3 The facts fall within a narrow compass: -

            (a) Neirbo was acquired by the Applicant in about 1993 and he and his family lived in it as their principal place of residence. While the Applicant was the owner of Neirbo, he purchased 10 The Esplanade, South Hurstville ("Esplanade").

            (b) The purchase of Esplanade was completed on 19 January 2004, and so that it would have been purchased either in late 2003 or early 2004 and of these two alternatives the former is more probable. At the time of its purchase Esplanade was improved to the extent of an old house which was demolished; a new house was constructed on Esplanade and the Applicant moved into Esplanade in December 2004.

            (c) The Applicant in respect of Neirbo, entered into the agency contract, as I have said, on 28 June 2004. However, for reasons which need not be referred to in this decision, Neirbo was not sold until 21 October 2005 about a year and a quarter after the execution of the agency contract.

4 The taxing date for the relevant year was 31 December 2004; on that date the Applicant was the owner of each of Neirbo and Esplanade. The Respondent allowed the Applicant, in respect of the relevant year, a principal place of residence exemption for that relevant year in respect of Esplanade, and notwithstanding the fact that the Applicant had not owned it for the statutory period of six months prior to the taxing date. Put in other words, the Respondent dispensed with the six months ownership requirement to which I have referred in the exercise of his discretionary powers for this purpose under the Land Tax Management Act 1956 ("the Act"). By doing so the Respondent granted the principal place of residence exemption for Esplanade, whose land value was considerably in excess of that of Neirbo.

5 Clause 7 of schedule 1A to the Act is entitled "Concession for unoccupied land intended to be owner’s principal place of residence". I include in this decision a part only of clause 7 and being subclauses 7(2) and 7(5). Subclause 7(2) of schedule 1A to the Act reads as follows:

            (2) This clause applies in respect of land owned by a person only if the Chief Commissioner is satisfied that

            (a) The former residence has not been used or occupied except as the person's principal place of residence and no income has been derived from the use or occupation of the residence since the preceding 1 July except:

                (i) Income derived from an excluded residential occupancy (within the meaning of subclause 4) or

                (ii) Income derived under a lease or licence entered into by the purchaser under a contract for the sale of the former residence for a period pending completion of the sale, and

            (b) The person became the owner of the new residence within the period of six months before the relevant taxing date, and

            (c) (not relevant)

            (d) (not relevant)

6 Subclause 7(5) of schedule 1A to the Act reads as follows:

            For the purposes of this clause a person "disposes" of a former residence if:

            (a) The person ceased to be an owner of the former residence, or

            (b) The person enters into an agreement for the sale of the former residence.

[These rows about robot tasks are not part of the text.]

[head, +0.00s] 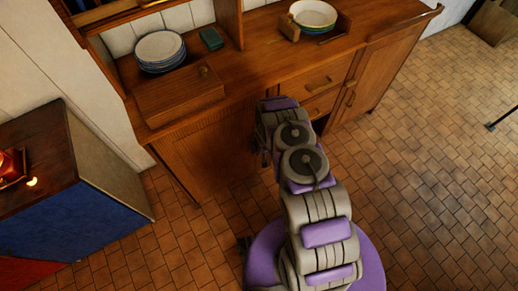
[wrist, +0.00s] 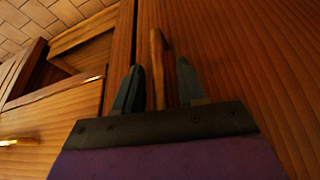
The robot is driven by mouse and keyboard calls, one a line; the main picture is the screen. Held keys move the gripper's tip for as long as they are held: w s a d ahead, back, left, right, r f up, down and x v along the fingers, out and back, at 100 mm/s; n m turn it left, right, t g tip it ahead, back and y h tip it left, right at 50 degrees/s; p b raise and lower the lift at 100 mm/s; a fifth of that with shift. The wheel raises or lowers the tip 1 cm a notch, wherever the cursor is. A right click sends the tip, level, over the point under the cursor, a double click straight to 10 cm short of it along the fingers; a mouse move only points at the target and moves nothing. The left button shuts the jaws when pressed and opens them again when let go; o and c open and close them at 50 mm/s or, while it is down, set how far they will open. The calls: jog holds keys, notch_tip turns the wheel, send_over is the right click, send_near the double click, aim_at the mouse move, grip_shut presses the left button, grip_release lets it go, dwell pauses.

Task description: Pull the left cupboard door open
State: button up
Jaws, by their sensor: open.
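The left cupboard door (head: 205,152) is a brown wooden panel at the lower left of the wooden counter unit, and it appears shut. In the wrist view the door (wrist: 235,50) fills the right side. Its upright wooden handle (wrist: 157,65) stands between the two dark fingers of my gripper (wrist: 159,88). The fingers are open, one on each side of the handle, with visible gaps. Whether they reach past the handle's depth is hard to tell. In the head view my arm hides the handle and most of my gripper.
Drawers (head: 322,82) and a right cupboard door (head: 378,75) are to the right. Stacked plates (head: 160,50), a wooden box (head: 180,95) and a bowl (head: 313,14) stand on top. A blue-sided chest (head: 85,220) is at left. Tiled floor (head: 440,160) is free at right.

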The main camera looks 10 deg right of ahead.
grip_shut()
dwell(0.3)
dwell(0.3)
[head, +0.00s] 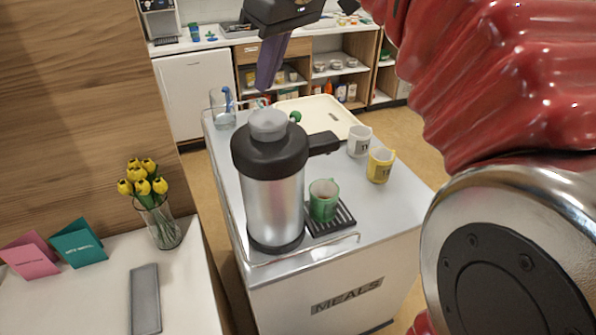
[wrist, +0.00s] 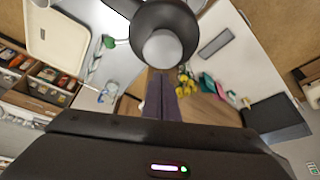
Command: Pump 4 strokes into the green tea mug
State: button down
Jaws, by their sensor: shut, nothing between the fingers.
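The green tea mug (head: 323,200) stands upright on a dark drip grate (head: 341,218) beside the pump flask (head: 272,195), below its spout (head: 323,143). The flask is steel with a black top and a grey round pump button (head: 268,123). In the wrist view the button (wrist: 162,50) is just beyond the fingertips. My gripper (head: 264,88) is shut and empty, pointing down above and behind the button in the head view, apart from it as far as I can tell. Its fingers also show in the wrist view (wrist: 161,75).
A white mug (head: 358,141) and a yellow mug (head: 380,165) stand right of the flask on the meals cart (head: 405,195). A cream tray (head: 328,112) and a glass jug (head: 222,110) are behind. Yellow flowers in a vase (head: 160,225) stand at left.

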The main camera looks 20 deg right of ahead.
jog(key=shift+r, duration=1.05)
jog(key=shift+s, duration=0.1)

7 The Applicant contended that he was entitled in respect of the relevant year to an exemption for Neirbo in addition to the exemption granted to him in respect of Esplanade by virtue of clause 7(5) (b) of schedule 1A in that he had entered into an agreement for the sale of the former residence; the Applicant was referring in this context to the agency contract. The Applicant, in other words, contended that when he entered into the agency contract he entered into an agreement for the sale of his former residence. That contention was mistaken; subclause 7(5) (b) of schedule 1A will be satisfied if, and only if, the Applicant had entered into a binding agreement for the sale of Neirbo to a purchaser of that property. The agency contract was no more than a contract empowering the nominated agent to find a purchaser for Neirbo and this was accomplished much later. That this is the only permissible interpretation of subclause 7(5)(b) of schedule 1A is borne out by certain explanatory material to which Mr Benjamin referred the Tribunal, but which it is not necessary to quote in this decision.

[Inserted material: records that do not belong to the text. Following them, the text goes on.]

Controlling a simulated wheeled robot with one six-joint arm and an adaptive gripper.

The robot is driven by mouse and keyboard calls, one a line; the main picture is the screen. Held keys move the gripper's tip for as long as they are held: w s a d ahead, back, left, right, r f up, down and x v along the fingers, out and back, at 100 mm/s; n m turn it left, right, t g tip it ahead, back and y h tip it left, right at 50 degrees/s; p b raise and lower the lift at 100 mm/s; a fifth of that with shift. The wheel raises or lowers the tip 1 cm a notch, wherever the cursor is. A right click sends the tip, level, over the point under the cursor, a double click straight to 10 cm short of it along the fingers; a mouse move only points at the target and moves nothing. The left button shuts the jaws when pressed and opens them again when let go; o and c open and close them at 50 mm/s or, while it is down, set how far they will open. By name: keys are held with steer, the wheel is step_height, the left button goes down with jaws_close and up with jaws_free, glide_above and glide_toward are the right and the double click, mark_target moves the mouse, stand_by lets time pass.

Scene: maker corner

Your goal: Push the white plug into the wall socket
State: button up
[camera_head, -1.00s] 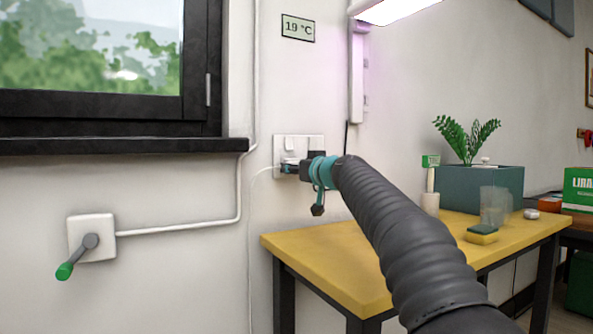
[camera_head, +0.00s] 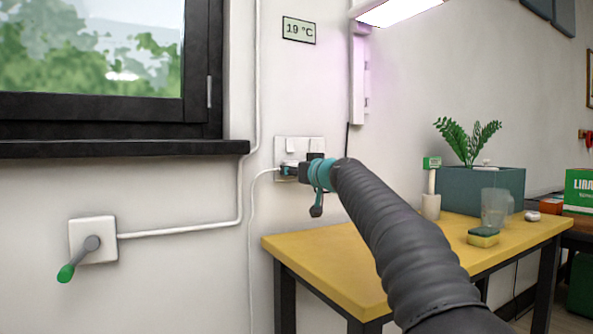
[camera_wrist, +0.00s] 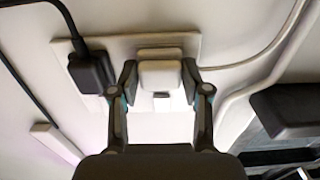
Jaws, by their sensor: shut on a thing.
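The white plug (camera_wrist: 160,76) is between the two fingers of my gripper (camera_wrist: 159,84) in the wrist view, in front of the white wall socket plate (camera_wrist: 190,46). My gripper is shut on it from both sides. In the head view, my gripper (camera_head: 289,169) reaches the lower left part of the socket plate (camera_head: 305,141), and a white cord (camera_head: 262,177) runs from there to the left and down. The plug's pins are hidden, so I cannot tell how deep it sits.
A black plug (camera_wrist: 89,70) sits in the socket plate beside the white plug, close to one finger. A yellow table (camera_head: 325,252) stands below right, with a sponge (camera_head: 483,237) and a planter (camera_head: 505,186). A window sill (camera_head: 120,148) juts out at the left.

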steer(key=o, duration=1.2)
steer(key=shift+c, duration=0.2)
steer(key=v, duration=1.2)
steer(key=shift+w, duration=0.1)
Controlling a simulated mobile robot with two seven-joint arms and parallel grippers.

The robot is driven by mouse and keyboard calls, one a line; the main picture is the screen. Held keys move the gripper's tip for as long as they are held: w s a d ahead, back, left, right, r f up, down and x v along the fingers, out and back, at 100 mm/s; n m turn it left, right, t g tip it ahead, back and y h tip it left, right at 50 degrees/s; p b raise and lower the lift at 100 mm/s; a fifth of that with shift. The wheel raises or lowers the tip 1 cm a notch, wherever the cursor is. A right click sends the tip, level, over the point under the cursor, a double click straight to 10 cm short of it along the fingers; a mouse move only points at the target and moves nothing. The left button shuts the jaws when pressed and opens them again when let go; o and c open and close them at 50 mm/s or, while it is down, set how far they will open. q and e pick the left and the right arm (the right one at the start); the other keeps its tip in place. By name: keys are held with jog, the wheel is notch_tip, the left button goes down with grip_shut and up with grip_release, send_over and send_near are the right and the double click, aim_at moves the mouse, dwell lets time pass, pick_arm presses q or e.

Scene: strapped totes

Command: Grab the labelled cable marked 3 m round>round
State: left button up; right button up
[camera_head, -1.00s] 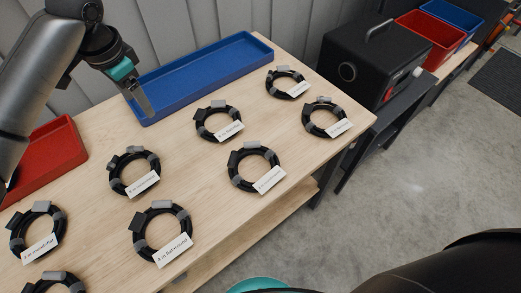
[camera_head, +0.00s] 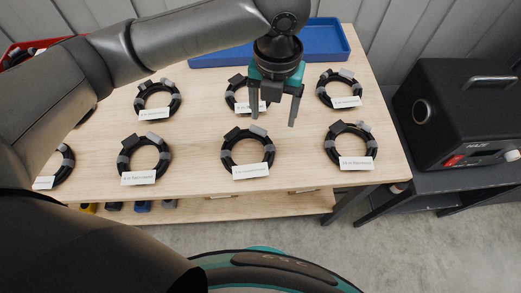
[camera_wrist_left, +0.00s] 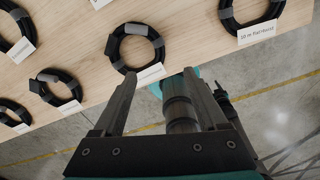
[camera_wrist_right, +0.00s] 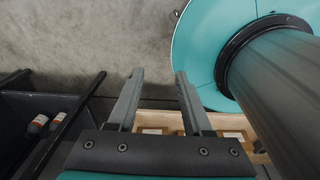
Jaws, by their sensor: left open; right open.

8 There is another reason why the Applicant cannot succeed. Subclause 7(5), and in particular subclause 7(5) (b), cannot be read in isolation; regard must be had to the whole of clause 7 and in particular subclause 7(2)(b) which required that the Applicant become the owner of the new residence within six months before the relevant taxing date. The new residence in this instance is Esplanade which was acquired, as set out previously in this decision, either in late 2003 or early 2004 and thus outside the period of six months prescribed by subclause7 (2) (b) of schedule 1A. It is important to remember that clause 7 of schedule 1A contains what amounts to a package in respect of the concession referred to therein and being a concession referable to the sale by a taxpayer of his former principal place of residence. It is necessary, in other words, to comply with all of the provisions of clause 7. If the agency contract had constituted an agreement for the sale of the former residence under clause 7(5) (b) of schedule 1A, (although that construction of the relevant statutory provision would be incorrect), the Applicant would be obliged also to comply with clause 7(2) (b) of schedule 7 and that, of course, he cannot do.

9 In all the circumstances the decision under review must be affirmed.

10 It should be noted that at the hearing on 8 May 2006 a decision in accordance with the preceding paragraphs was given ex tempore, the Tribunal reserving the right to edit that decision only to correct typographical or similar errors, and those (few) corrections have been effected.